--- Begin ---
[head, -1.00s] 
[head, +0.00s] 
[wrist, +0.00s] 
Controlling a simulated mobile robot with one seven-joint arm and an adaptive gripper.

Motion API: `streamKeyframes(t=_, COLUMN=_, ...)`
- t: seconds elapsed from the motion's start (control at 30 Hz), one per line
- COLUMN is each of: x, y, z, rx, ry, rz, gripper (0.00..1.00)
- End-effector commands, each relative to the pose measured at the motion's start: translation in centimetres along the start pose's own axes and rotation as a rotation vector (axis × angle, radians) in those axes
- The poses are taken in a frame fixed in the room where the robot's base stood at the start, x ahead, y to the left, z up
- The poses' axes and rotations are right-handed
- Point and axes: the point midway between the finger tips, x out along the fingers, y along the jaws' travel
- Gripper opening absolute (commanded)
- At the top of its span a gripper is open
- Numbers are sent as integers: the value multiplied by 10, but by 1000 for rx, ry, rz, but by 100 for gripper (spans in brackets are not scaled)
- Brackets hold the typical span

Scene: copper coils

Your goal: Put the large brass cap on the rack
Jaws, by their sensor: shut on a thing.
--- End ---
## Task statement
Give back the lines of the listing from the one with "- Numbers are" through the end, both included, exactly as written and with nothing added.

## Finished exercise
- Numbers are sent as integers: the value multiplied by 10, but by 1000 for rx, ry, rz, but by 100 for gripper (spans in brackets are not scaled)
- Brackets hold the typical span

Scene: copper coils

Your goal: Put the large brass cap on the rack
Jaws, by their sensor: shut on a thing.

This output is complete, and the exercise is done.